Mr Wentzel took out a life insurance policy with Discovery Life Limited (Discovery) insuring the life of his wife, whom he was married to in community of property in 2007, in terms of which he appointed himself as the beneficiary of the policy. The same policy also insured his life and appointed his wife as beneficiary in the event of his death.
Their joint estate was sequestrated in 2012.
Mrs Wentzel died in 2017 and Mr Wentzel claimed the proceeds from Discovery as the beneficiary of the policy.

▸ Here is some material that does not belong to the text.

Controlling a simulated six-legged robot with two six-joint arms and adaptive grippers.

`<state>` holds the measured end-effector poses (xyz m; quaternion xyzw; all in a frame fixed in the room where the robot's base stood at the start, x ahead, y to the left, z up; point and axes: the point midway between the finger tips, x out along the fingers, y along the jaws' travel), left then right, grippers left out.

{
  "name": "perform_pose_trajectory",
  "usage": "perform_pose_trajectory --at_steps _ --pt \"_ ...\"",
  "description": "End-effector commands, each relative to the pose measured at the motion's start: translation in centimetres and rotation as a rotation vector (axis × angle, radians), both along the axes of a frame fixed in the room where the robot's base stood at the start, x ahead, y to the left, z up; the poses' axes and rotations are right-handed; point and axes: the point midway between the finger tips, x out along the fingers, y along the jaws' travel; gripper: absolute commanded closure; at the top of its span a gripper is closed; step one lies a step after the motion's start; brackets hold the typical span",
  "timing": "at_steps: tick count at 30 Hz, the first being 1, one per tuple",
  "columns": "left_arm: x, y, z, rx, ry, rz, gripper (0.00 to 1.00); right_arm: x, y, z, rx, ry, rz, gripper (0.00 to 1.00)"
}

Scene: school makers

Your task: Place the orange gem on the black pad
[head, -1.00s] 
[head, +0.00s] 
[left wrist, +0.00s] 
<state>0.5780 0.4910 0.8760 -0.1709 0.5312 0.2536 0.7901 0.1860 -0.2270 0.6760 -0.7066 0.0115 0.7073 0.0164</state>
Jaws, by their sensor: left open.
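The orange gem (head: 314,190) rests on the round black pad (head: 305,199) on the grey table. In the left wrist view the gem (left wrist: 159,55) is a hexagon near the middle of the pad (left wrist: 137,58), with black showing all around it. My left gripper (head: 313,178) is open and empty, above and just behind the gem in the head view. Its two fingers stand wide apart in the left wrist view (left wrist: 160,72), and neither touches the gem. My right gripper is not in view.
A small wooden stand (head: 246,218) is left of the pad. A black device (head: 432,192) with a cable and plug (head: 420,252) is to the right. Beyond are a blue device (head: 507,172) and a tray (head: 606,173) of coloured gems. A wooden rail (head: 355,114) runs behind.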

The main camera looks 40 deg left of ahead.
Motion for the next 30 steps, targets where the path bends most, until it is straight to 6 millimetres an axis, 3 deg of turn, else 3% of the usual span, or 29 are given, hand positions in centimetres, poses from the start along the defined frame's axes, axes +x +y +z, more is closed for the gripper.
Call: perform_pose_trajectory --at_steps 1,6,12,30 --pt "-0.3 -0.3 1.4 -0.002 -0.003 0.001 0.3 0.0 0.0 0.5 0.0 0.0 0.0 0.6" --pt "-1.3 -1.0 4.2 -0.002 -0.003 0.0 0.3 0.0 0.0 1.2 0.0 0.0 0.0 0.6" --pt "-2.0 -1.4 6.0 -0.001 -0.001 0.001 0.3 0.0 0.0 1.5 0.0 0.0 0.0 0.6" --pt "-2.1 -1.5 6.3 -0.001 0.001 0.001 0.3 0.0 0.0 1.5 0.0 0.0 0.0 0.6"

Discovery informed Mr Wentzel that the payment of the proceeds would be made to the trustees of the insolvent estate. He approached the Pretoria High Court in Wentzel v Discovery Life Limited and Others to object and claimed that the administration of the insolvent estate had long since been finalised.
The court had to decide whether the payment of a life insurance policy by an insurance provider to a nominated beneficiary, being an unrehabilitated insolvent, would vest in the beneficiary or the trustees of the insolvent estate.

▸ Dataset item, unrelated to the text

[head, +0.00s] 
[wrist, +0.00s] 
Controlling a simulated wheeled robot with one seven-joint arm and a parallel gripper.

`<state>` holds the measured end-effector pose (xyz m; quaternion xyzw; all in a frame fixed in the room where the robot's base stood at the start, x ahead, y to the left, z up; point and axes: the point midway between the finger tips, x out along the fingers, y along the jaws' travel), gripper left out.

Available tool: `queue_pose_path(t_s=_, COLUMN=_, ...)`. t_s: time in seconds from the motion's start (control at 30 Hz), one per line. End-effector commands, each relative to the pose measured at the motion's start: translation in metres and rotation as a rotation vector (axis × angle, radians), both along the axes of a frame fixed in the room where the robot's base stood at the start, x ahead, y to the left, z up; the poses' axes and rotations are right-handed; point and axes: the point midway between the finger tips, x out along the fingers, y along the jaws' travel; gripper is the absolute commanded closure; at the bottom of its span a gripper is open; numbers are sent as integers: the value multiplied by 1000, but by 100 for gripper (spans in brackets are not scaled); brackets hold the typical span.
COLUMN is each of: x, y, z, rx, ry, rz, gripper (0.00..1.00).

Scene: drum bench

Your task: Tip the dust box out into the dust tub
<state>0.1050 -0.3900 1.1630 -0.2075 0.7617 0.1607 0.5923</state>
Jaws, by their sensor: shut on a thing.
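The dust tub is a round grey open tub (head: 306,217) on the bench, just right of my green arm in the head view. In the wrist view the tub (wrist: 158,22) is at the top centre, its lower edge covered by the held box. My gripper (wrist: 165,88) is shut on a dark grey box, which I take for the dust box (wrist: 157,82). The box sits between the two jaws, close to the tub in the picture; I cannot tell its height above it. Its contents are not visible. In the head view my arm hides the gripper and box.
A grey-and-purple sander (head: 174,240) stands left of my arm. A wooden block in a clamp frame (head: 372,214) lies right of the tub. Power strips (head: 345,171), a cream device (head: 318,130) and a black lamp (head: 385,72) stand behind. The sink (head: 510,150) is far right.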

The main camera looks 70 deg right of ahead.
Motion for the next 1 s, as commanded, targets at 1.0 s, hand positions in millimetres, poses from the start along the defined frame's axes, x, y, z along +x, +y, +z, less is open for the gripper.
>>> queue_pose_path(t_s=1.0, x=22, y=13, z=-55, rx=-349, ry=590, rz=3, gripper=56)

The court found that the estate of the insolvent remained vested in the trustees until such time that the insolvent was either re-vested with the estate, pursuant to a composition or his rehabilitation, neither of which had occurred. Accordingly, it directed that the insurance proceeds had to be paid directly to the trustees of the insolvent estate.
The moral of this tale is that the Wentzels should have made the beneficiary of the Discovery policy a trust and not themselves. Living Trust-centred estate plans provide superior asset protection.